Exercise goal → Reproduce verbatim the lines up to and including the one with "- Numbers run", starting from the first.

Begin Exercise inputs

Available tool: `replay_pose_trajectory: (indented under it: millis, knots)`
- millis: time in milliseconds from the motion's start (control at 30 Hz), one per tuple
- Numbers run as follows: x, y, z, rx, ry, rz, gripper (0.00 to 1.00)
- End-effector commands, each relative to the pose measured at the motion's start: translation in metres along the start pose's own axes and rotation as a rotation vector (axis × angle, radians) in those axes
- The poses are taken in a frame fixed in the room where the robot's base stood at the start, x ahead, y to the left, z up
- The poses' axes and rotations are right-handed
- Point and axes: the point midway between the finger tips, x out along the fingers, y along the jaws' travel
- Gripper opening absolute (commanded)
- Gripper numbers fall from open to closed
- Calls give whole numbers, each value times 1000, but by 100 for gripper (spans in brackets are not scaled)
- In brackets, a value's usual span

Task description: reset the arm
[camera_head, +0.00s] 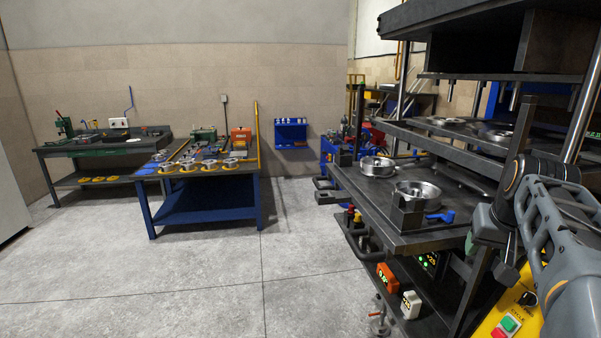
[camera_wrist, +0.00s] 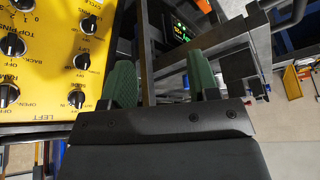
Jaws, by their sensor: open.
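My gripper (camera_wrist: 162,80) shows in the wrist view with its two green fingers apart and nothing between them. In the head view my arm (camera_head: 555,235) is at the right, bent in front of the press (camera_head: 375,213); the fingers cannot be made out clearly there. In the wrist view a yellow control panel (camera_wrist: 60,55) with black knobs is close to the left of the fingers. A dark display with green digits (camera_wrist: 183,28) lies beyond the fingertips.
Metal ring parts (camera_head: 376,167) and (camera_head: 418,192) lie on the press's lower plate. A yellow box with push buttons (camera_head: 508,324) is below my arm. A blue workbench (camera_head: 205,215) with several parts and a green-grey bench (camera_head: 95,146) stand at left. The grey floor (camera_head: 200,290) between is clear.

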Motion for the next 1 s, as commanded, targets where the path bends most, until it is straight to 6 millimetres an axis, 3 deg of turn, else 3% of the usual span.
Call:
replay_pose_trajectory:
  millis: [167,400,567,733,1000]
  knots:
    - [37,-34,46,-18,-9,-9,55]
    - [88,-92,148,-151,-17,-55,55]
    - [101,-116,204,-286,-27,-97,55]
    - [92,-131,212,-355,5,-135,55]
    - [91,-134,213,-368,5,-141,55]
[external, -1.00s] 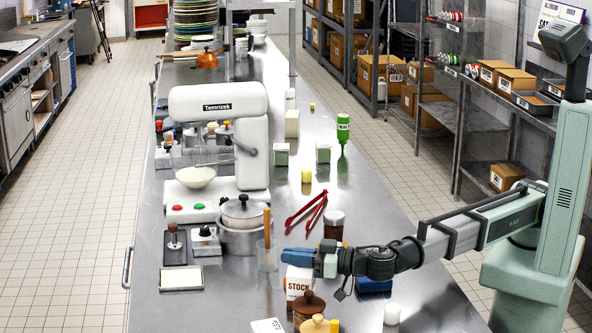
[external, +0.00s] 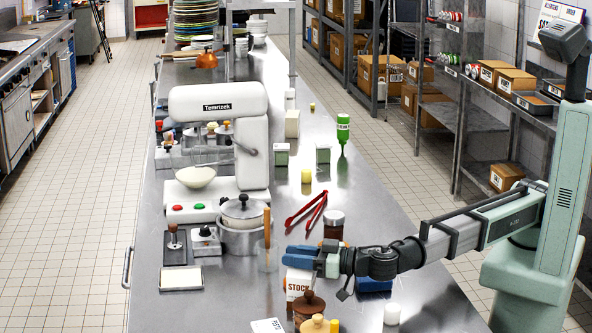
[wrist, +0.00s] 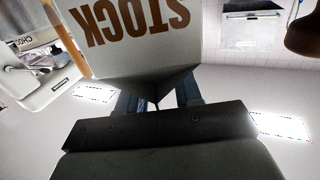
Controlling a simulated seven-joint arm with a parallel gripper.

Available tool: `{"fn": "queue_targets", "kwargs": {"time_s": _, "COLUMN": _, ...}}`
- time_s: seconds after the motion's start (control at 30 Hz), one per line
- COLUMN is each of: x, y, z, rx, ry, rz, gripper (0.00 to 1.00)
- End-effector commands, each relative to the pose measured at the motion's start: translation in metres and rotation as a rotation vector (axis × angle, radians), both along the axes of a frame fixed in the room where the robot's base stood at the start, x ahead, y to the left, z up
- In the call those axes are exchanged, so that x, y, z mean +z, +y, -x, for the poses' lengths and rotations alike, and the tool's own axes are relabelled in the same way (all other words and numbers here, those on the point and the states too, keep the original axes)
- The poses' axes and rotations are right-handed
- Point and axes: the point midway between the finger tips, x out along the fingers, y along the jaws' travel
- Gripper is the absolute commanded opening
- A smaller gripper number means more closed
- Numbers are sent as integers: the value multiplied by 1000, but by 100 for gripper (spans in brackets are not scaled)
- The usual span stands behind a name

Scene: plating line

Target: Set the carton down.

End Exercise inputs

Output for this task →
Available tool: `replay_pose_trajectory: (indented under it: millis, knots)`
- millis: time in milliseconds from the motion's start (control at 30 Hz), one per tuple
- Numbers run as follows: x, y, z, rx, ry, rz, gripper (0.00 to 1.00)

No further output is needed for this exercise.